Réunion du 18 décembre 2007 à 15h00
Projet de loi de finances pour 2008 — Discussion générale

Photo issue du site de l'Assemblée nationale ou de WikipediaJérôme Cahuzac :

Monsieur le président, monsieur le secrétaire d'État, mes chers collègues, il nous faut donc voter – ou pas – le budget qui nous est présenté.

En principe, le vote du budget dans un pays démocratique, avec un Parlement qui fonctionne bien, est l'acte politique essentiel puisqu'il détermine la politique qui sera conduite l'année suivante et qu'il oriente très fortement les politiques menées par la suite.

Avons-nous vraiment respecté cette obligation démocratique lors de l'examen du présent budget et nous apprêtons-nous à sacrifier à ce qui est plus qu'une tradition, un devoir, en exprimant tout à l'heure un vote qui sera probablement favorable d'un côté de l'hémicycle et défavorable de l'autre ?

Sincèrement, on peut en douter. Il était normal d'en attendre qu'il tire les conséquences du vote du projet de loi en faveur du travail, de l'emploi et du pouvoir d'achat adopté cet été. Or il n'en est rien.

Ce projet, qui coûte tout de même 15 milliards d'euros, n'est pas financé. Il n'est gagé par aucune économie. En réalité, il sera payé en partie par la dette dès cette année et pendant les années suivantes, pour un résultat pour le moins contestable.

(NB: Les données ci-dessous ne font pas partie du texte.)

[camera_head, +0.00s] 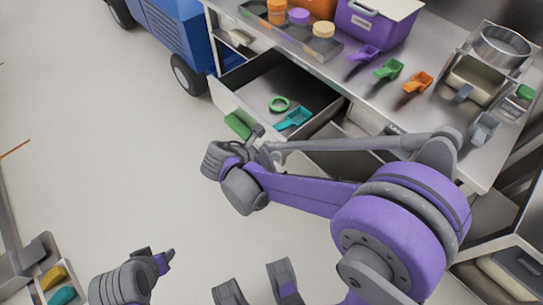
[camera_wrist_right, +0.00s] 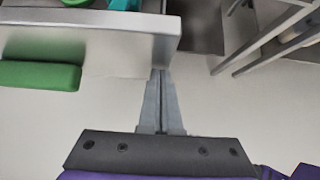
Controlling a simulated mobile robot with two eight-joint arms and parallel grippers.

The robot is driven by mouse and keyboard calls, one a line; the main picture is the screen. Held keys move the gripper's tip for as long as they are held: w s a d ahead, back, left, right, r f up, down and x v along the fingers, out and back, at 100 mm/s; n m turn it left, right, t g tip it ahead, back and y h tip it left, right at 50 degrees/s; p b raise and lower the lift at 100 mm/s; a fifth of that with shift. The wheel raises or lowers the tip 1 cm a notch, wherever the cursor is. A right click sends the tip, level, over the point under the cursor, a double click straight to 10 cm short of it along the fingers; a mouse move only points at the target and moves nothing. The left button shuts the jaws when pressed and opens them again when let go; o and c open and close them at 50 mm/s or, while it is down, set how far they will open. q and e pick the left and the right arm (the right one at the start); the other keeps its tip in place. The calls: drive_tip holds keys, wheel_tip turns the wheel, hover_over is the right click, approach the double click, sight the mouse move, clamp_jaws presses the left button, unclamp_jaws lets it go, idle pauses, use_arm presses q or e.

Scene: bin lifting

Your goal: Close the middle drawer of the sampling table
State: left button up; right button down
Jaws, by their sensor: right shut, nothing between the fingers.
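The sampling table (camera_head: 350,85) has a pulled-out drawer (camera_head: 222,94) with a green handle (camera_head: 237,125) on its front. A green ring (camera_head: 279,104) and a teal scoop (camera_head: 294,118) lie inside. My right gripper (camera_head: 257,131) is shut and empty at the drawer front, right of the handle. In the right wrist view, its fingers (camera_wrist_right: 160,100) point at the drawer front's right end (camera_wrist_right: 150,45), with the green handle (camera_wrist_right: 40,75) to their left. I cannot tell whether they touch it. My left gripper (camera_head: 165,260) is low at the left, away from the table; its jaw state is unclear.
On the tabletop are a purple bin (camera_head: 365,28), purple, green and orange scoops (camera_head: 417,82), and a metal sieve (camera_head: 502,46). A blue wheeled cart (camera_head: 178,40) stands left of the table. The floor (camera_head: 110,150) before the drawer is clear.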

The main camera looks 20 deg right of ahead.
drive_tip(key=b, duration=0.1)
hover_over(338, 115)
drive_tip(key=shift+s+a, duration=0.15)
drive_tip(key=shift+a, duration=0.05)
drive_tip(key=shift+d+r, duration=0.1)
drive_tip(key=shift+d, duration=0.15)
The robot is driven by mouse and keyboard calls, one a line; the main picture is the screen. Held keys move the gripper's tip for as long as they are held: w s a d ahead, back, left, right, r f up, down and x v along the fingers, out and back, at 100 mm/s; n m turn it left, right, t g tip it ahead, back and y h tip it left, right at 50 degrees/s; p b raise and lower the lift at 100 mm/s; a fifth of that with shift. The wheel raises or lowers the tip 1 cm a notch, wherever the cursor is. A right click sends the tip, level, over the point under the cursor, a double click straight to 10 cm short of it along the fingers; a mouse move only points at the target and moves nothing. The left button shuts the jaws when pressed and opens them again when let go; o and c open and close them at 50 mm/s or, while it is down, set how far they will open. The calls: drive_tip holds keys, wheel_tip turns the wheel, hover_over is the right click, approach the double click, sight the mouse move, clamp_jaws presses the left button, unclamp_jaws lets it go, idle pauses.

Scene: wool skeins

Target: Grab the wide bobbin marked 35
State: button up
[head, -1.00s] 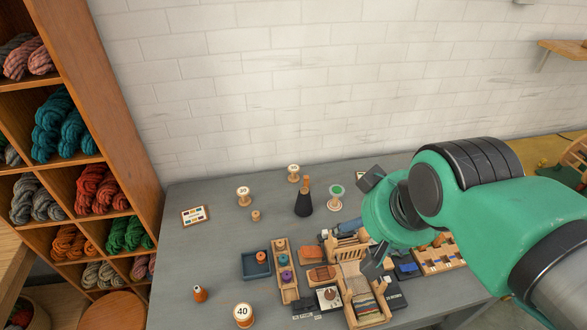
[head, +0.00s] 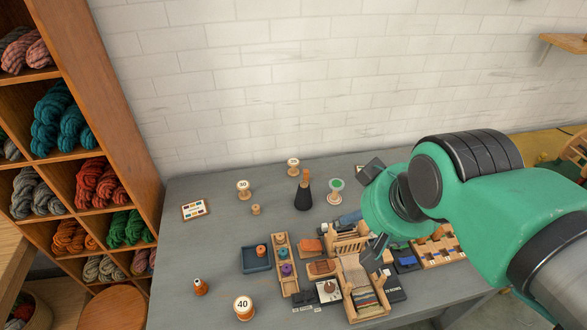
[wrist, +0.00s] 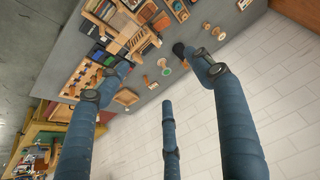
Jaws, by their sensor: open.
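No bobbin clearly reads 35. In the head view, a pale wooden bobbin (head: 293,167) at the back of the table has a number too small to read surely. Another bobbin (head: 243,189), to its left, seems to read 30. A larger bobbin (head: 243,308) at the front reads 40. My gripper (head: 374,210) is open and empty above the right part of the table, right of these bobbins. In the wrist view, its blue fingers (wrist: 168,100) are spread with nothing between them. Small spools (wrist: 164,66) show beyond them, their marks unreadable.
A wooden loom (head: 362,285), a blue tray (head: 256,259) and a bobbin rack (head: 287,267) crowd the middle. The table's left part is mostly clear.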

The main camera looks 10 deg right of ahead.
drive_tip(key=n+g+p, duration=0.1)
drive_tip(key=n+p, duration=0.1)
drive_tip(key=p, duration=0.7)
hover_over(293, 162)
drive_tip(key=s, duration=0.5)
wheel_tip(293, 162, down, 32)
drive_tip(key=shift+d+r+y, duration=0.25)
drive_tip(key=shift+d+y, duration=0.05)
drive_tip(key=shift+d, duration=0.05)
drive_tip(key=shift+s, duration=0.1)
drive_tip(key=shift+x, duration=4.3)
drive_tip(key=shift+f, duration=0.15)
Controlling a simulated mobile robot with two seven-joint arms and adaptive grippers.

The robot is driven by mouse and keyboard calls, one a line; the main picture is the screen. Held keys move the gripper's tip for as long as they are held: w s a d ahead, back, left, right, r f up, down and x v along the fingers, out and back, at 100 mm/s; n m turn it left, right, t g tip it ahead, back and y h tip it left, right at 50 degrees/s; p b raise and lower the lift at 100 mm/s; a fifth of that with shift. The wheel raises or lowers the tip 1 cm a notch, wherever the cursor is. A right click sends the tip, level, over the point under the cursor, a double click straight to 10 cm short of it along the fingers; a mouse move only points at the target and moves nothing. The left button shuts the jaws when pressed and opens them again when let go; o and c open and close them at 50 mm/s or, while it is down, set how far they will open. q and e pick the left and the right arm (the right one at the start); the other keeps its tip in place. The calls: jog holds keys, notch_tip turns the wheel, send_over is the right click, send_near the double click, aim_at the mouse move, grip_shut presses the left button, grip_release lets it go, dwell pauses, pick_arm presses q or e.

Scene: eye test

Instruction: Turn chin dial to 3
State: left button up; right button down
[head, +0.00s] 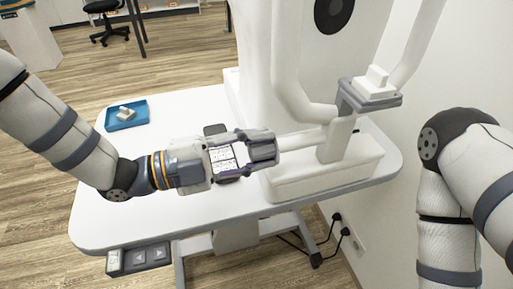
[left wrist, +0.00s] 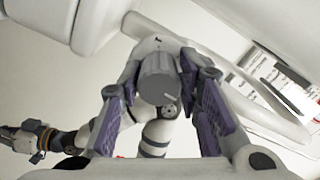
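The chin dial (left wrist: 156,80) is a grey round knob with a short white mark at its lower right in the left wrist view. No numbers are readable around it. My left gripper (left wrist: 160,92) is open, its purple-padded fingers on either side of the dial with visible gaps. In the head view my left gripper (head: 272,148) points right at the white chin-rest stand (head: 336,142), and the dial is hidden there. The chin rest (head: 372,90) tops the stand. My right gripper (left wrist: 28,138) seems to show small at the left of the left wrist view, its fingers unclear.
The white table (head: 130,205) carries a blue tray (head: 141,113) with a small white object. A button panel (head: 140,259) sits on the front edge. White frame bars (head: 288,75) rise beside the stand. A wall (head: 380,225) closes the right side.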

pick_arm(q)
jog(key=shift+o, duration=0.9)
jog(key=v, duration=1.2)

Il eût été normal que le budget tire les conséquences des dispositions votées cet été. Or il n'en tire aucune. C'est peut-être le défaut majeur de ce budget et, je le crains, de ceux qui suivront. Nous sommes nombreux à penser que ces 15 milliards dépensés, alors même que nous ne les avions pas, grèveront lourdement année après année, et pendant tout le quinquennat, les finances publiques de notre pays.

Mais il y a pire : ce n'est plus dans cet hémicycle mais par voie de presse que nous apprenons que des parlementaires ou des ministres proposent telle ou telle mesure, dont le coût est rarement neutre, en tout cas sans les propositions de recettes correspondantes.

L'illustration fut flagrante ces dernières vingt-quatre heures. Nous avons appris que les fonctionnaires avaient été reçus par des membres du Gouvernement – ce qui est normal – mais que, si un désaccord avait soldé cette première rencontre, le Gouvernement avait proposé qu'un effort soit fait dès cette année pour 17 à 20 % d'entre eux. Que je sache, cet effort sera aussi budgétaire. Or le budget qui nous est soumis ne le prévoit en rien.

Et si un accord finit par être conclu, ce que l'on peut souhaiter, comment sera-t-il financé ? Une fois encore, par la dette !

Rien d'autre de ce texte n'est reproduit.